Testing links between mantle plumes and true polar wander
Thursday, 18 December 2014
True polar wander (TPW) is the motion of the crust and mantle relative to the spin axis due to changes in the Earth’s moment of inertia. Paleomagnetic studies assume that plate tectonic speeds have been relatively constant through time, and thus observations of large, rapid movements in paleomagnetic poles have been attributed to true polar wander. A large TPW event would result in a dramatic repositioning of the continents relative to the equatorial oceanic bulge and the ecliptic, causing changes in relative sea level, potentially altering the Earth’s global oceanic circulation patterns and biogeochemical cycles. Mantle density anomalies such as plumes, which are linked to large igneous provinces, can affect Earth’s moment of inertia and cause TPW. It has been suggested that a superplume triggered a ca. 800 Ma episode of large scale TPW (Li et al., EPSL, 2004). Additionally, the mantle plume associated with the ca. 615-535 Ma Central Iapetus Magmatic event and rifting of Laurentia’s eastern margin has been proposed as a possible trigger for TPW (Kirschvink et al., AGU, 2005).

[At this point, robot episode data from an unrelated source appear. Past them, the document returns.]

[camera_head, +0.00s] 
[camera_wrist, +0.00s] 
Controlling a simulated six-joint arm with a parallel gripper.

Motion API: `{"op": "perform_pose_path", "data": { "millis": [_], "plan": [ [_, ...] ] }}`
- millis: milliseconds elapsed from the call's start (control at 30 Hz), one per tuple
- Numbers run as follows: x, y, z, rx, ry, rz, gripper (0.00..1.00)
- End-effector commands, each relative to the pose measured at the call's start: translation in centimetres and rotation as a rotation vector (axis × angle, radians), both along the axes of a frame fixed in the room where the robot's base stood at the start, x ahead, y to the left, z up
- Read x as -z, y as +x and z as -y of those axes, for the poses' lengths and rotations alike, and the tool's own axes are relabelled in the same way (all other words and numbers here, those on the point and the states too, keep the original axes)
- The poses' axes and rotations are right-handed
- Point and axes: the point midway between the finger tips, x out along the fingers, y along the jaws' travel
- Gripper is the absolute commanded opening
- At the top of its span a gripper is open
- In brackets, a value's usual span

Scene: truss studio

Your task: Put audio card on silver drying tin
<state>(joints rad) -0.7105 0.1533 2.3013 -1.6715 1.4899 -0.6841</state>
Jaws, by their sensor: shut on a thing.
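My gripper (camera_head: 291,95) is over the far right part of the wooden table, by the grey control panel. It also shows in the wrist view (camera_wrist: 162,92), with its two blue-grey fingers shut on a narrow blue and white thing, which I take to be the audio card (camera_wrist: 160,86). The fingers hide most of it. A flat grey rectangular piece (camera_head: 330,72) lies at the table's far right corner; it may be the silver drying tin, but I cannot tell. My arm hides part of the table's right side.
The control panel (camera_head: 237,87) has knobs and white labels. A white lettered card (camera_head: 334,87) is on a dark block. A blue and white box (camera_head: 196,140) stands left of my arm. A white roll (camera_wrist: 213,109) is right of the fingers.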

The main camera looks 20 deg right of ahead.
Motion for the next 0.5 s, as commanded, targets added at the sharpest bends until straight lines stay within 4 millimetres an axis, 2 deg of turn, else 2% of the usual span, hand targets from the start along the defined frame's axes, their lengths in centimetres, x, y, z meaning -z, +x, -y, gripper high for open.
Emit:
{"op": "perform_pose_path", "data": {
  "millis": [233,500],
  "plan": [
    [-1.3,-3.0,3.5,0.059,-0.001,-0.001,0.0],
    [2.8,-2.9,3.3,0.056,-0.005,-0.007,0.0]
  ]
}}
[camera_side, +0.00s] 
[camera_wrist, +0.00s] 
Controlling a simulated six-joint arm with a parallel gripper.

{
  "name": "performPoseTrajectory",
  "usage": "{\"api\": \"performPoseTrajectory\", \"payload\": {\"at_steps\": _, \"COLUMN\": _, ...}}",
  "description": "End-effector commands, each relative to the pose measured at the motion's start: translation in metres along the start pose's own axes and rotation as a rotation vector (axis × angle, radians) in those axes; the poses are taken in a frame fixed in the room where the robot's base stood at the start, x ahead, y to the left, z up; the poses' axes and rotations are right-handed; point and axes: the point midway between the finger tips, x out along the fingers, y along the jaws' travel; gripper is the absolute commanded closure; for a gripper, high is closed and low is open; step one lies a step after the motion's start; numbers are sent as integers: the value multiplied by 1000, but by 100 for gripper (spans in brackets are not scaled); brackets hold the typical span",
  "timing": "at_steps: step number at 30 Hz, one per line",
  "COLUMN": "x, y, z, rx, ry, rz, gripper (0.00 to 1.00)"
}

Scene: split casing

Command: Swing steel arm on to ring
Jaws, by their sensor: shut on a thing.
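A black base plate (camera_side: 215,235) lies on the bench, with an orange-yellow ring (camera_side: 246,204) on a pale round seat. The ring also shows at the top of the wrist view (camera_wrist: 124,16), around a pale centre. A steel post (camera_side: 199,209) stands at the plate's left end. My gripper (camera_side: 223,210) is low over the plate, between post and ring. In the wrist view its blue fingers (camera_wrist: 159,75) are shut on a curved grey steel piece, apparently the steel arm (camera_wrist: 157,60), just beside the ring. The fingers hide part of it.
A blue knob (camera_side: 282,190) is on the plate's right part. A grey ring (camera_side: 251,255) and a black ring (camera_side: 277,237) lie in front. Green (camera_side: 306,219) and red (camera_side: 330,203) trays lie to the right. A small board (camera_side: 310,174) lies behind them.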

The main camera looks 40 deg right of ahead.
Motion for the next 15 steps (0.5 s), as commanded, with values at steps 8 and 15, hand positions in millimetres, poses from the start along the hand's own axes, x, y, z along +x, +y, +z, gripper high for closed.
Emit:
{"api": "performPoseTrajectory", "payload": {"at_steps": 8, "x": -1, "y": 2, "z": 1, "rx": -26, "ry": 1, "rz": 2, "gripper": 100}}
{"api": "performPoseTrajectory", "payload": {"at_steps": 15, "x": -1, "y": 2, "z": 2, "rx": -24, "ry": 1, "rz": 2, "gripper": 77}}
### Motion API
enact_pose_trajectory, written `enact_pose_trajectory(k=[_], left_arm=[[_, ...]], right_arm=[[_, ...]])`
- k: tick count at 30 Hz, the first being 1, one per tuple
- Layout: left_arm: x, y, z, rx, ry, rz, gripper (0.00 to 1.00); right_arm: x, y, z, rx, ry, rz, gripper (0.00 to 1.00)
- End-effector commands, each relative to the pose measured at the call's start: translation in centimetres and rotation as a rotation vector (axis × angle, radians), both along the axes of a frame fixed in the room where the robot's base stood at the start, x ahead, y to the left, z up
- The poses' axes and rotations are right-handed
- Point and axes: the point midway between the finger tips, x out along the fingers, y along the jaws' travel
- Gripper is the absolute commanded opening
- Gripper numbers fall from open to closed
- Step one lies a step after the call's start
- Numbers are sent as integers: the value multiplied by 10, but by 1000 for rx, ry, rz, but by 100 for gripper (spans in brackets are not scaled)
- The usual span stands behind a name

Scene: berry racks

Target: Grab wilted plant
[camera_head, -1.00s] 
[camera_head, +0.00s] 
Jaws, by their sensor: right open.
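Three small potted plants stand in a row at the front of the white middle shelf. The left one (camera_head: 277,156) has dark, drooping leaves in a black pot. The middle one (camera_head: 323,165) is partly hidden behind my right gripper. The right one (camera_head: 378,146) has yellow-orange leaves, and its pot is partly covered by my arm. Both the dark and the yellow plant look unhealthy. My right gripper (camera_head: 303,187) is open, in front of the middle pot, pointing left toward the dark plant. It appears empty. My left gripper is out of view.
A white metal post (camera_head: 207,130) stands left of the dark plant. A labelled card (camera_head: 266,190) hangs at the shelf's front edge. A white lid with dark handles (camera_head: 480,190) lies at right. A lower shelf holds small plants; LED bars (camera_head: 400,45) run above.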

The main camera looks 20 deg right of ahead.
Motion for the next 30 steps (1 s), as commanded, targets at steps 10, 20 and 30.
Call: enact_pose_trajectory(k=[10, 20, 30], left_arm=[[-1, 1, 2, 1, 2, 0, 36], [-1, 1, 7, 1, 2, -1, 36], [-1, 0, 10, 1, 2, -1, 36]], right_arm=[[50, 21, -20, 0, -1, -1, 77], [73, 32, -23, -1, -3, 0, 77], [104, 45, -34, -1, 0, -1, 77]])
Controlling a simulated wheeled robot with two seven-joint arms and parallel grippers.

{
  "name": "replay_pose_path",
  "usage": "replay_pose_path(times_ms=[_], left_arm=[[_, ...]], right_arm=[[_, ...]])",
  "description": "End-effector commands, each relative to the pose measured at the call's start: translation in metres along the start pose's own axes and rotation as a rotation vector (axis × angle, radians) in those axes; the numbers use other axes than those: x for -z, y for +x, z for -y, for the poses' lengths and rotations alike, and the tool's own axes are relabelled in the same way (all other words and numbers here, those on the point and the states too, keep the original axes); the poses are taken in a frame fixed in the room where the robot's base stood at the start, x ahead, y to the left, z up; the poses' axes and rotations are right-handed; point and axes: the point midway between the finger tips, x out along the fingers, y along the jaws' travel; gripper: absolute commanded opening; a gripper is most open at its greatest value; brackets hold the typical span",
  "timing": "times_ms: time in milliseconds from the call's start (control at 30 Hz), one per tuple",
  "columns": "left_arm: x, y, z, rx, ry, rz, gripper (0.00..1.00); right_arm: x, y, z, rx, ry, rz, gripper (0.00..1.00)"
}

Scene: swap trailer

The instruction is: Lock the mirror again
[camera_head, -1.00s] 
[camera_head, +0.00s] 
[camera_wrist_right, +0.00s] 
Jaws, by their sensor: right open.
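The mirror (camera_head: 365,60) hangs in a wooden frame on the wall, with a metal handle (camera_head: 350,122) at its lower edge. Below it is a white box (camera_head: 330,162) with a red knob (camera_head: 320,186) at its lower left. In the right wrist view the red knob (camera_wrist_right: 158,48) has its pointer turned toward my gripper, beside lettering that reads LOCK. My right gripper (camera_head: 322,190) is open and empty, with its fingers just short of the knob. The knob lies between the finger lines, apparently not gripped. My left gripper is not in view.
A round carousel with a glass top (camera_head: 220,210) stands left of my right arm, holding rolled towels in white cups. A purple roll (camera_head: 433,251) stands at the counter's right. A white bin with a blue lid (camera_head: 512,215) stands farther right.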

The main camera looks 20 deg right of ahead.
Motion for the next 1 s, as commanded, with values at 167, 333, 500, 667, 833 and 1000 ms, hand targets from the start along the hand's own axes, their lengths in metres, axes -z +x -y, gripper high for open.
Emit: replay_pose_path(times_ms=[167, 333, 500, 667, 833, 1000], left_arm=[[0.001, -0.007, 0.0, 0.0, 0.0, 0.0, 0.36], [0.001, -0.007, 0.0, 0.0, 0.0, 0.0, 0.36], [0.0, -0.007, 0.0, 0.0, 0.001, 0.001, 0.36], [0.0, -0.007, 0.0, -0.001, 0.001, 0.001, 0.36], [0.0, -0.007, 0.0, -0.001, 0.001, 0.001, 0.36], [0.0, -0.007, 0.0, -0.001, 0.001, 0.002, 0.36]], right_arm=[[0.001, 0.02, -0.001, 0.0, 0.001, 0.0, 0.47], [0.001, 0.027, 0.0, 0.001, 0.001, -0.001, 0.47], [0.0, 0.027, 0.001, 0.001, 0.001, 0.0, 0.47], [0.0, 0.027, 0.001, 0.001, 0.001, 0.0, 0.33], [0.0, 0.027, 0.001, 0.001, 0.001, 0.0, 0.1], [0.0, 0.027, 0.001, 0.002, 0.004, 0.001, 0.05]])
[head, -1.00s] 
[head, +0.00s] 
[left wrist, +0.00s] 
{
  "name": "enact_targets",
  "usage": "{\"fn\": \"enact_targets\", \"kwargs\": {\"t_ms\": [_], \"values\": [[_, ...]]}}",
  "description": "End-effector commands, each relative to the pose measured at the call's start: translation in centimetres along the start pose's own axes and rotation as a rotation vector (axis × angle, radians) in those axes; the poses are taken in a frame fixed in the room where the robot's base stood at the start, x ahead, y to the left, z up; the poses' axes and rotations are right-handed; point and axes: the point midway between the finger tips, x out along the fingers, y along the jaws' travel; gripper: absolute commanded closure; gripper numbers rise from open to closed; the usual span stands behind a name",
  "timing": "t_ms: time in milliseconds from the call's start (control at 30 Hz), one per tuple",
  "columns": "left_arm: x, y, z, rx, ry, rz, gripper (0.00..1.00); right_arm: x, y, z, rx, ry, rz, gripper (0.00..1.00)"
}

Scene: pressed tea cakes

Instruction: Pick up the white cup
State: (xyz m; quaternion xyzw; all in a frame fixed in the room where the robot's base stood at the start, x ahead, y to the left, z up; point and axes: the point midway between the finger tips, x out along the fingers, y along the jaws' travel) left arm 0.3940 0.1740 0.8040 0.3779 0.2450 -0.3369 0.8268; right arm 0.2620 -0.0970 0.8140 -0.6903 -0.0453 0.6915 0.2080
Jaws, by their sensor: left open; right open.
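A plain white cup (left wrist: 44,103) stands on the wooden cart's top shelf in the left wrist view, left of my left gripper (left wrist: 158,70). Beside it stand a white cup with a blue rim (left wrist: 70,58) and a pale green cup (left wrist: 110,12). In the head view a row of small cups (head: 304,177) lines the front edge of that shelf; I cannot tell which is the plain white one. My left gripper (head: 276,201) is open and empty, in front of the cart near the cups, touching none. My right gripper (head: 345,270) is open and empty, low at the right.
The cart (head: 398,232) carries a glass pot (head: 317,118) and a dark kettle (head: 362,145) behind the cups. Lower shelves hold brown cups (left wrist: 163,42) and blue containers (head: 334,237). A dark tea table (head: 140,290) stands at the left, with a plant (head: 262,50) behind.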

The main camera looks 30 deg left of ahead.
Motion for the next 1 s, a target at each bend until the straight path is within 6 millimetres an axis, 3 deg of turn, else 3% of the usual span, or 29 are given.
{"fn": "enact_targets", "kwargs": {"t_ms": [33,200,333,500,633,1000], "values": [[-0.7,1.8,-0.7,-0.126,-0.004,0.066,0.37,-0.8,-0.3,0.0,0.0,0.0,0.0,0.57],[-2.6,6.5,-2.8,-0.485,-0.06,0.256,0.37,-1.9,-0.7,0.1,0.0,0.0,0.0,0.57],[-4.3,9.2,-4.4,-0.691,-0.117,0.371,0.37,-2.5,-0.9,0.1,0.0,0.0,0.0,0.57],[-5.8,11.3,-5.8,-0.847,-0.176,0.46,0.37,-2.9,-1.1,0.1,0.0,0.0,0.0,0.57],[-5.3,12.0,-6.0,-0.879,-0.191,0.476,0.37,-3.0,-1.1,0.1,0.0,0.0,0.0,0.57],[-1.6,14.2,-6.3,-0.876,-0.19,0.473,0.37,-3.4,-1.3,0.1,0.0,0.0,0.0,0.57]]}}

Here we combine plume advection and rotational dynamics models to investigate the hypothesis that Neoproterozoic TPW events were initiated by mantle plumes. For each plume event, we estimate plume radius and current location of the plume center from published geologic observations. The location of plume center is rotated using paleomagnetic data to obtain the paleolatitude of the plume at the time of eruption. Plumes consistent with the estimated sizes are advected from the core mantle boundary. The spherical flow fields are calculated using the propagator matrix method and advection is done via a flux-corrected transport algorithm. Using the output from the advection model and the estimated paleolatitude of eruption, the TPW is calculated using the quasi-fluid approximation to the nonlinear rotational dynamics equations. For each event investigated, we explore variations due to changing the viscosity contrast between the upper and lower mantle, adding a lithosphere, and changing the reference shape. The model-generated TPW is compared to paleomagnetic data. Current results suggest that the Ediacaran TPW seen in the paleomagnetic record may be consistent with that expected from the mantle plume associated with the Central Iapetus Magmatic event.